EXERCISE DETAILS: Only the lines holding the string "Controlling" are needed. Copy each one.

── EXCERPTED RECORDS

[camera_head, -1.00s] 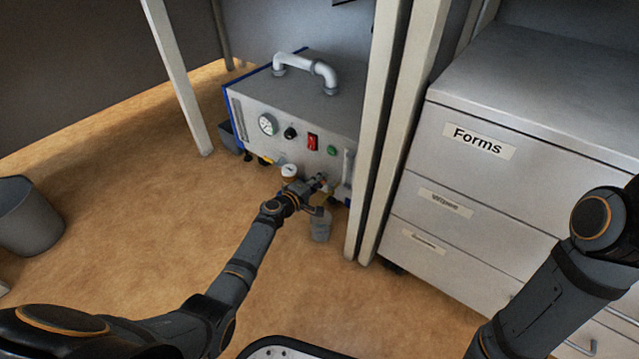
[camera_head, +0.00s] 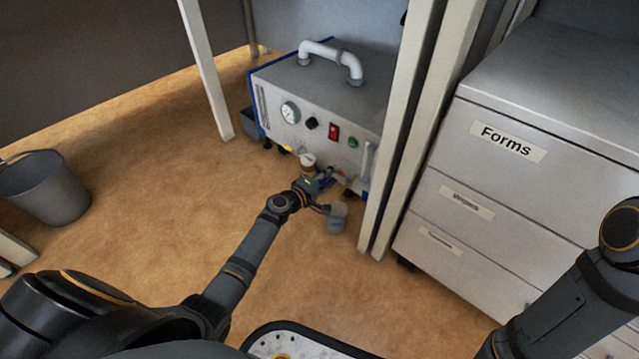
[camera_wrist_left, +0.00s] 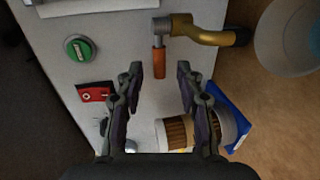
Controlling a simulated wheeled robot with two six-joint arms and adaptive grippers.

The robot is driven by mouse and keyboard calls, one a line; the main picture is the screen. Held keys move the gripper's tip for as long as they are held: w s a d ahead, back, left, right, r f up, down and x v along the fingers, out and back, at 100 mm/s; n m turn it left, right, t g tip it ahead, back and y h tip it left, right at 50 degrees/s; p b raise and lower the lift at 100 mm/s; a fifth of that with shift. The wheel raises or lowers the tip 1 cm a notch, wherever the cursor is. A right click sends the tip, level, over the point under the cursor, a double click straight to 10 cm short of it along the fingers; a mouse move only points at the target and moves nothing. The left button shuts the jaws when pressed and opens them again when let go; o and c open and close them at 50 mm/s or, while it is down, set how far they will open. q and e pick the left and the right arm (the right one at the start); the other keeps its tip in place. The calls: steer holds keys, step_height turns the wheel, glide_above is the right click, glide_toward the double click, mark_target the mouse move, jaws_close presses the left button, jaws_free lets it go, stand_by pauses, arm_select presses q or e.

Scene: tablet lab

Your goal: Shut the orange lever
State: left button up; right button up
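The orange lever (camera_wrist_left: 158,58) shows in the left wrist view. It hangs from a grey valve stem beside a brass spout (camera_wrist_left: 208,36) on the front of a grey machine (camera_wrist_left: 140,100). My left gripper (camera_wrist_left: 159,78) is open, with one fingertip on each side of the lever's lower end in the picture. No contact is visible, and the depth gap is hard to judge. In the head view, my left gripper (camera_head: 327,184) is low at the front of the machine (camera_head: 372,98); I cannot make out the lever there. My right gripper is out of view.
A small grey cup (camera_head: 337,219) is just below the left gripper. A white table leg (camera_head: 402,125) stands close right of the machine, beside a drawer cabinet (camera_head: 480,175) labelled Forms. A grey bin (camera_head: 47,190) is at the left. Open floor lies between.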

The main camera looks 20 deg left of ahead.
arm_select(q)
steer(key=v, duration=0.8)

────
── EXCERPTED RECORDS

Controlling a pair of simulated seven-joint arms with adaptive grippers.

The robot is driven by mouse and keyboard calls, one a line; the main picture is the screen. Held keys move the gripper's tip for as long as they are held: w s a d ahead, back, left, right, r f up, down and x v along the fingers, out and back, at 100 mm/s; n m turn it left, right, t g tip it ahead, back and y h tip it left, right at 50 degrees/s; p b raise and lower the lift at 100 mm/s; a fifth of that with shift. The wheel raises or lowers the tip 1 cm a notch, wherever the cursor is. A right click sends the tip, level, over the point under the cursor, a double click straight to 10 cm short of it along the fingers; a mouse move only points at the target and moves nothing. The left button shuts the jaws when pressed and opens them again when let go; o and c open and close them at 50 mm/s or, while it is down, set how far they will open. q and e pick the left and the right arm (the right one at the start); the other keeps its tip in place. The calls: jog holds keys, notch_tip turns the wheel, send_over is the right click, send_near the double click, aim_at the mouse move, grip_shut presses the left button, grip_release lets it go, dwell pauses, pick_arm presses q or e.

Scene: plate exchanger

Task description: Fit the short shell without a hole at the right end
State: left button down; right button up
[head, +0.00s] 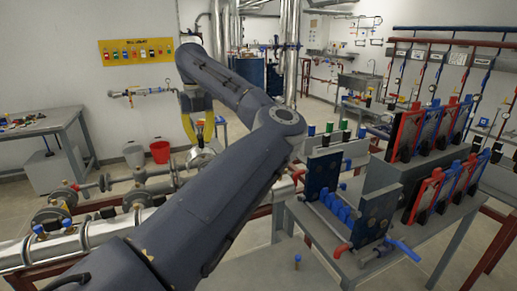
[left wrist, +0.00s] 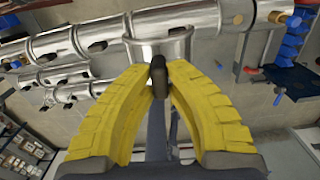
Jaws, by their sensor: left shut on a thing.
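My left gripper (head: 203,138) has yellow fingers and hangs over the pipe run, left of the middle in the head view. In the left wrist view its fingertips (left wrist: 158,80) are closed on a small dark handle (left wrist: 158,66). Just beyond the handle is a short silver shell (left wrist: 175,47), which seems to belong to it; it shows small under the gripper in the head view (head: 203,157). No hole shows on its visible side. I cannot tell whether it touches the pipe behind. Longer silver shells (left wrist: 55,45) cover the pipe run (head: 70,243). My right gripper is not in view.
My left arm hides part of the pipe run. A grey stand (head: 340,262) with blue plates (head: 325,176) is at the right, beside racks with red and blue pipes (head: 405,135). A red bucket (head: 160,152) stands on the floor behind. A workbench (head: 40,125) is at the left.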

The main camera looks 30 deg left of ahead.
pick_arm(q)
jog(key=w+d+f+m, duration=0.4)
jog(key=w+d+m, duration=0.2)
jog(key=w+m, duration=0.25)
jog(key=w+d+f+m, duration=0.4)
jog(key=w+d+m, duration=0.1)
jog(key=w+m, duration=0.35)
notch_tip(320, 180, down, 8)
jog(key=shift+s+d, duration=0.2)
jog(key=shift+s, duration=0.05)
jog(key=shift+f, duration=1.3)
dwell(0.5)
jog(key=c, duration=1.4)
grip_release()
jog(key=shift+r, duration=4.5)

────

WRITTEN ANSWER:
Controlling a simulated wheeled robot with two six-joint arms and adaptive grippers.
Controlling a pair of simulated seven-joint arms with adaptive grippers.

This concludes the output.